The Fifth Field Excerpt
Charles H. Smith was a rough man, a real badass born in Salem, Missouri on October 6, 1909. Smith had a lengthy criminal record, being arrested for speeding and fighting – he was fast with his temper and faster with his fists. Pocket-change offenses, but in 1930, Smith hit the big time, receiving a twenty-year sentence for an unarmed robbery in Granite City, Illinois. He did “seven years on the river” at the Chester, Illinois penitentiary before being released in 1937. Chester – later renamed Menard – Prison, located at the base of a limestone bluff a few hundred yards from the Mississippi River, was a rough old place.

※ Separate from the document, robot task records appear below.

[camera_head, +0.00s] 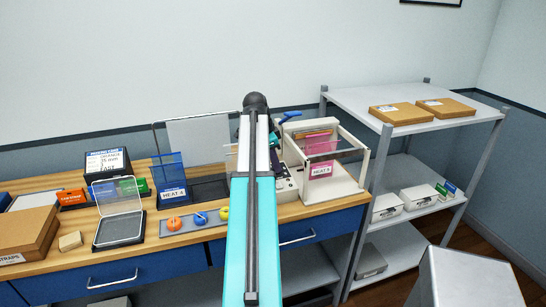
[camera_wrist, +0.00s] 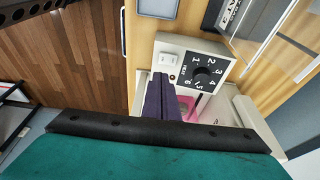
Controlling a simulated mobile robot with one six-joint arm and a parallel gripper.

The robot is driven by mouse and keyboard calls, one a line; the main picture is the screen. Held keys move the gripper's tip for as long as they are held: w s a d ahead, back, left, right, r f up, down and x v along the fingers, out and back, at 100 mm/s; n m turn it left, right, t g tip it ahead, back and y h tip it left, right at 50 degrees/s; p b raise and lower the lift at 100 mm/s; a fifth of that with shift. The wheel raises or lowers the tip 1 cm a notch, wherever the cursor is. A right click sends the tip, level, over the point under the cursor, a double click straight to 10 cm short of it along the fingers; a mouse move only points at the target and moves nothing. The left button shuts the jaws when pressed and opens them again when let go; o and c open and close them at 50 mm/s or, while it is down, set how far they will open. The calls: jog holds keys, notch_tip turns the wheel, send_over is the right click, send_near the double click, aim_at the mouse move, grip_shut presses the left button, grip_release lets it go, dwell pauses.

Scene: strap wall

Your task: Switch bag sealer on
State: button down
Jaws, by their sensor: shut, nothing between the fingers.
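I cannot tell which way the switch is set. My gripper (camera_wrist: 160,78) is shut and empty, its dark purple fingers reaching over the panel's lower left corner, near the switch. In the head view my arm hides most of it.
A blue rack with a heat card (camera_head: 173,193) stands left on the counter. A metal shelf (camera_head: 375,103) stands close to the sealer's right.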

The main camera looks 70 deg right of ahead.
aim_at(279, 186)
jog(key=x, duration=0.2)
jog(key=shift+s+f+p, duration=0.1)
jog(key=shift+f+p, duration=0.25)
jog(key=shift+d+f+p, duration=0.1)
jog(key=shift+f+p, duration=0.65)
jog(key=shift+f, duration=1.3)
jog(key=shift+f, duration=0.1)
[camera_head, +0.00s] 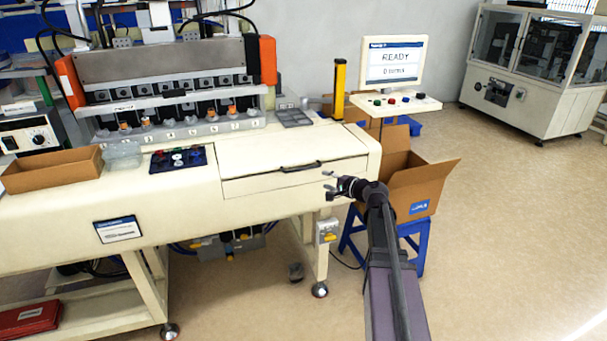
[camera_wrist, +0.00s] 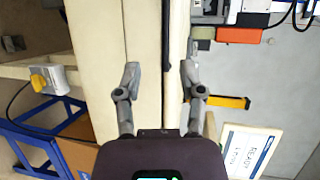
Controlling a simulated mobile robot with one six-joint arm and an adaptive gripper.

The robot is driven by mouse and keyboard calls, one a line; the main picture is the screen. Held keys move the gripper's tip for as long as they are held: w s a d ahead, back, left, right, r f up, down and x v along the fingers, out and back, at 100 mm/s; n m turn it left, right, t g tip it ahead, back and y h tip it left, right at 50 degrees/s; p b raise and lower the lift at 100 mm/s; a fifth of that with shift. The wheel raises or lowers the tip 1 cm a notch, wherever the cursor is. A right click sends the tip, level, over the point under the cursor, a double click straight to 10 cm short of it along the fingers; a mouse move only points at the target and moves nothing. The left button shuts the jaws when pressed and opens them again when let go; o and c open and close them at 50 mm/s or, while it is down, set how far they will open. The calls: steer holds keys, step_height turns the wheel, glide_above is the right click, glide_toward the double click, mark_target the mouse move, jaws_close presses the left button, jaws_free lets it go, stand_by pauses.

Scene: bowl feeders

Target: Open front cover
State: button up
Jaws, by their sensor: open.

It had opened in 1878. From October through April – out in the exercise yard – the wind coming off the ice on “Ol’ Man River” cut through a man’s clothes to the bone. More than half the prison population worked in the stone quarries; it also had an asylum for insane convicts, although in this 122-acre frozen hellhole, everyone was a little bit crazy.
Smith was an inmate at Menard in early 1931, when Murley Johnson – a twenty-six-year-old broom-maker from Mattoon, Illinois – was executed in the electric chair located in the laundry building, for the murder of a woman and her two children. Murley’s final words were “So long, boys.” Menard topped that on December 11, 1931, when the state “fried” Hazel Johnson, Henry Pannier, Willie Green and James Jackson in a single day. Life was rough at Menard, where there was only one guard for every seventeen inmates; perhaps the Army would be a little easier. However, as Charles Smith would find out, after he was inducted at Camp Grant, Illinois on May 11, 1942, the Army could teach the boys at Menard a thing or two about playing rough.
Six months later, on May 7, 1943 at about 7:30 p.m., Private Smith – who had been drinking since 1:00 p.m. – visited the “Villa de Roses,” a house of prostitution in Oran, Algeria. It was not exactly the Ritz; one of the other privates went inside, but said he “didn’t like the looks of the girls” and departed. American MPs patrolled the bordello in case some of the troopers got a little too exuberant. Standing in line, Smith was getting too exuberant – waiting for an hour or two in front of a whorehouse did not bring out the best in a man’s character. The ex-con had his knife out and was showing his fellow soldiers how sharp it was – when a Military Policeman guided him to the front entrance and told him “it was time he was going home.” Smith replied, “You God-damn military pricks don’t give a man to have a chance to have a good time.”
Smith also told the MP, Private Sephus Joe Stinnett, if he came outside, Smith would cut his throat. About that time, another MP walked over, tapped Smith on the shoulder and started to lead him away from the establishment. The MP did not get far. In less than eight steps, Smith whipped out the knife and slashed Corporal William L. Tackett’s throat.